There was another reason for working: I wanted to be free of dependence upon my father. No matter what he did, how drunk he got, how indifferent he was, I wanted him to know that I could get along without him. I still remember telling him that I didn’t want an allowance anymore.

What, are you a big shot now? he said

No, I just don’t need it now, Dad. I have my own money.

He gave me a long look, as if trying to decide if this was some sort of challenge, and then said: Good for you.
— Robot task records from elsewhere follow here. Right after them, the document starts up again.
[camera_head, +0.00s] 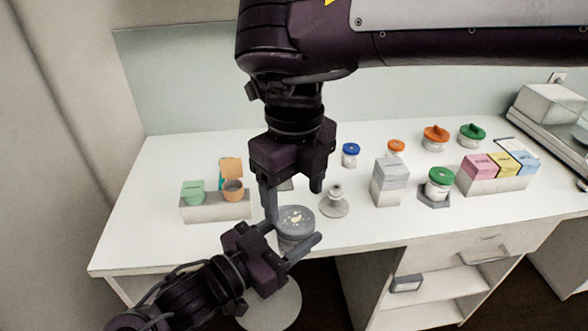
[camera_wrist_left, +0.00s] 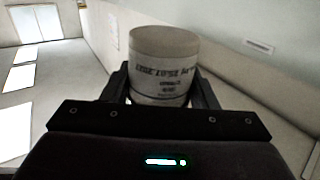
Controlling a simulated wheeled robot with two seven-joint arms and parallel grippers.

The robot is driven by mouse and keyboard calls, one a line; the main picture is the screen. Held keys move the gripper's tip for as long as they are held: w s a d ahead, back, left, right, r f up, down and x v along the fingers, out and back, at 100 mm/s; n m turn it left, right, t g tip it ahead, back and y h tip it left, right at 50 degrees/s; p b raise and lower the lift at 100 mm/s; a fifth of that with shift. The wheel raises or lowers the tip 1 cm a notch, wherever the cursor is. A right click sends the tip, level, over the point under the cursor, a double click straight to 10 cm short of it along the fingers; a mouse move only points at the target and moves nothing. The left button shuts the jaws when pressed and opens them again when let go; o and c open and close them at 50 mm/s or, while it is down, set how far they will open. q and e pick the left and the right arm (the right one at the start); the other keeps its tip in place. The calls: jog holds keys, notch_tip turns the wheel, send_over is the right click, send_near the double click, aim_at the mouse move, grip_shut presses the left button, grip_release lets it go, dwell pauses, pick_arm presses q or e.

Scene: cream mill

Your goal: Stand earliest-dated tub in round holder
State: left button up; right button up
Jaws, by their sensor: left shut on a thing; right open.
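My left gripper (camera_head: 292,235) is shut on a grey tub (camera_head: 296,222) with pale blotches on top, at the table's front edge. In the left wrist view this tub (camera_wrist_left: 163,62) sits between the fingers, with dark print on its side too blurred to read as a date. My right gripper (camera_head: 294,196) points down just above and behind it, open, with nothing seen between its fingers. A green-lidded tub (camera_head: 440,178) stands on a grey angular base (camera_head: 434,202). A small round white piece with a knob (camera_head: 334,205) stands right of my grippers. I cannot tell which thing is the round holder.
Blue-lidded (camera_head: 350,155) and orange-lidded (camera_head: 396,147) tubs stand at the back, with larger orange (camera_head: 435,137) and green (camera_head: 471,136) ones. A grey block (camera_head: 390,182) stands mid-right. A tray (camera_head: 495,186) holds coloured boxes. A left tray (camera_head: 214,210) holds green and orange items.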

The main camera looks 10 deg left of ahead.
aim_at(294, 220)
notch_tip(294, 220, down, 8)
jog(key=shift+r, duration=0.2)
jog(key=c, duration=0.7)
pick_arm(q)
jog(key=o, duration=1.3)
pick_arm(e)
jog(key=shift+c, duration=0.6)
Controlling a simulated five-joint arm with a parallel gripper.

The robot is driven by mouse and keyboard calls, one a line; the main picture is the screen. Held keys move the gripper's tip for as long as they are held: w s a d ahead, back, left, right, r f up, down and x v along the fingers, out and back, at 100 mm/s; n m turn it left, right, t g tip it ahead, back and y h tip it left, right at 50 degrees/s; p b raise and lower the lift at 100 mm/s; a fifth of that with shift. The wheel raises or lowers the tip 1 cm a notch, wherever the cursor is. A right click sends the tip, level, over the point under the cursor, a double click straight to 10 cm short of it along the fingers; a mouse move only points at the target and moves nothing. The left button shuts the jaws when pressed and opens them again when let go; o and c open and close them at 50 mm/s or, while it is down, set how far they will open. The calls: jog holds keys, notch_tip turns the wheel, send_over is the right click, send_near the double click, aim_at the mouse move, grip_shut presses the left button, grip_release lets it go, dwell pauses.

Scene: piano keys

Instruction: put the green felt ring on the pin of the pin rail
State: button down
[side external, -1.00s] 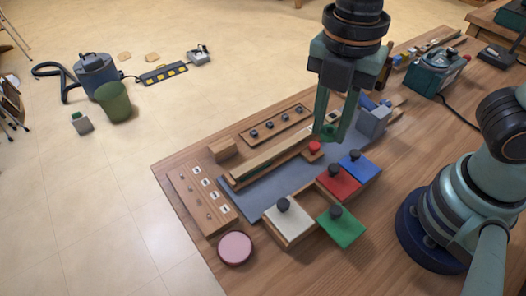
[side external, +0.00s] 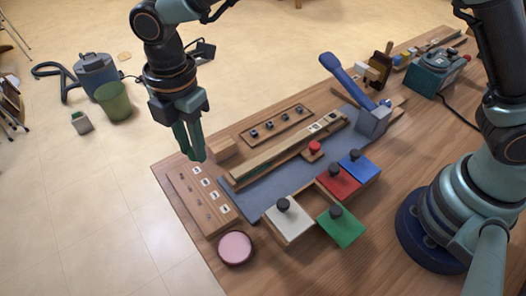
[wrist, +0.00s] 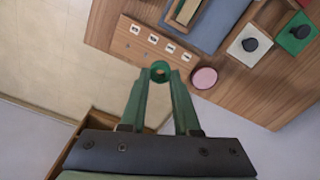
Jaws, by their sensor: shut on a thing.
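My gripper (side external: 194,155) hangs over the far left end of the table in the side view, fingers pointing down. In the wrist view my gripper (wrist: 160,76) is shut on the green felt ring (wrist: 160,67), held at the fingertips with its hole showing. The ring is too small to make out in the side view. A wooden board with white labels and small pins or holes, apparently the pin rail (side external: 196,202), lies below the gripper at the table's left edge. It also shows in the wrist view (wrist: 150,52), beyond the ring. The ring appears apart from it.
A pink disc (side external: 235,248) lies at the near left corner. White (side external: 288,222), red, blue and green knobbed blocks stand centre right. A strip with dark knobs (side external: 277,124) is behind.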

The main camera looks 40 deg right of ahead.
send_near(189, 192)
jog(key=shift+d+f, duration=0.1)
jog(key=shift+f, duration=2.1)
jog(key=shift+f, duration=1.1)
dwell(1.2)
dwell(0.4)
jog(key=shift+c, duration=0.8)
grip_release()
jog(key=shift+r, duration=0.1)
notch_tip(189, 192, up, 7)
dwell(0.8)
Now I paid with my own money for drawing paper and ink and comics. I saved for books. I would sit down in the crowded kitchen (for we had no space for a table in the Little Room) and get lost in the act of drawing. I also felt I was living a dozen lives at the same time. At any given hour, I was a student, an altar boy, a son, brother, street fighter, Dodger fan, storyteller, cartoonist. I was, by most definitions, a “good” boy; but the gangster style kept calling. Sometimes I trembled with fear when the Tigers marched by on the way to the battlefield or when South Brooklyn launched a sudden invasion. Then I would think that the only way I could ever be safe would be to join them. Not now, not yet, but soon, in a few years, when I was old enough. And that scenario was also scary. Every possibility was imagined. I saw myself facing the South Brooklyn Boys at the Swan Lake, fists clenched, eyes narrow, ready to punch and stomp; saw myself pulling a gun; saw myself being dragged out of the house in handcuffs by two thick-necked bulls; even saw myself walking the last mile to the chair. Every image was as real as breakfast. Along with the stories in the newspapers and my body laid out in Mike Smith’s funeral parlor and my mother weeping and my father getting drunk, both of them consumed with shame.